— Start of Data excerpt —
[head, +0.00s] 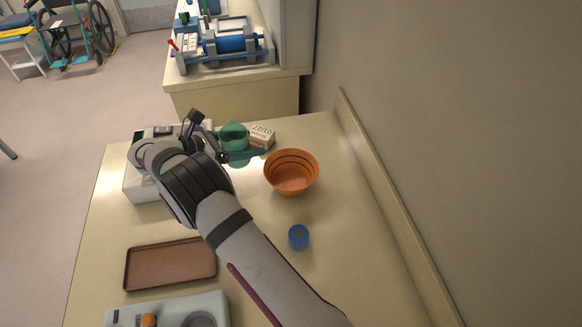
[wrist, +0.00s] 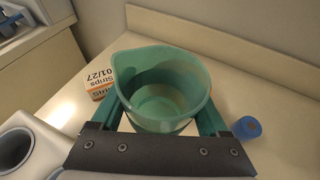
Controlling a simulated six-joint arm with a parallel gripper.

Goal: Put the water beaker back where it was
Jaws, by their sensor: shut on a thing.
— End of Data excerpt —
Written task: Repeat word for word every line from the one that holds "Goal: Put the water beaker back where it was" to the end. Both ends count.

Output below:
Goal: Put the water beaker back where it was
Jaws, by their sensor: shut on a thing.

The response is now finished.